Ein weiterer wichtiger Bestandteil im Beratungsprozess ist viertens die anschließende Dokumentation und Auswertung der Beratungsgespräche mit An- und Ungelernten und Betrieben über Datenbanken. Durch eine systematische Erfassung und Analyse von Beratungsdienstleistungen wird die Kooperation im Beratungsnetzwerk verbessert – insbesondere, wenn die generierten Daten Netzwerkpartnern wie Agenturen für Arbeit bzw. Trägern der Grundsicherung nach dem SGB II über Datenbanksysteme direkt zugänglich gemacht werden.
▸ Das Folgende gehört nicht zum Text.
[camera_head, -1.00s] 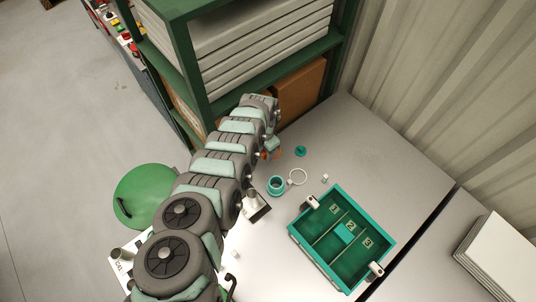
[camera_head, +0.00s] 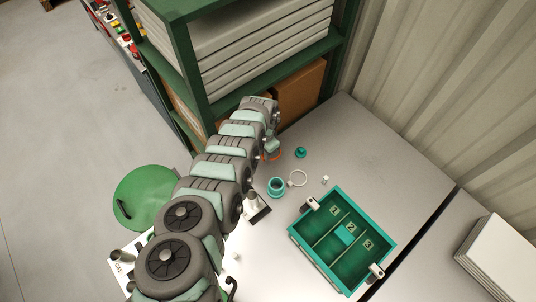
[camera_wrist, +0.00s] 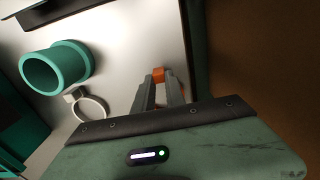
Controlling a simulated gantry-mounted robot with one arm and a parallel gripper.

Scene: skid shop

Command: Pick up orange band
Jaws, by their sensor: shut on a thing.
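The orange band (camera_wrist: 158,74) shows in the wrist view between the tips of my gripper (camera_wrist: 160,80), which is shut on it. Only a small part of the band shows there, and the fingers hide the rest. In the head view a sliver of the orange band (camera_head: 272,154) shows beside the end of my arm, near the table's back edge by the shelf. My gripper (camera_head: 272,148) is mostly hidden there by the arm. I cannot tell whether the band touches the table.
A teal cup (camera_head: 276,187), a white ring (camera_head: 297,178) and a small teal knobbed piece (camera_head: 300,152) stand right of my gripper. A green compartment tray (camera_head: 300,243) sits nearer the front. The green shelf (camera_head: 210,125) rises close behind.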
Außerdem können Datenbanken einen Beitrag zur bedarfsgerechten Steuerung bei der Entwicklung von adäquaten Nachqualifizierungsangeboten leisten.

Bei allen Schritten im Beratungsprozess ist es für den Beratungsanbieter sinnvoll, lokale Netzwerkpartner anzusprechen und über die spezifischen Kenntnisse in der Region informiert zu sein wie beispielsweise über die lokale Arbeitskräftenachfrage und -angebot, regionale Entwicklungen wie Abwanderung bzw. demografische Entwicklung, das regional vorhandene Kurs- und Beratungsangebot oder über die Mobilitätsanforderungen im ländlichen Raum.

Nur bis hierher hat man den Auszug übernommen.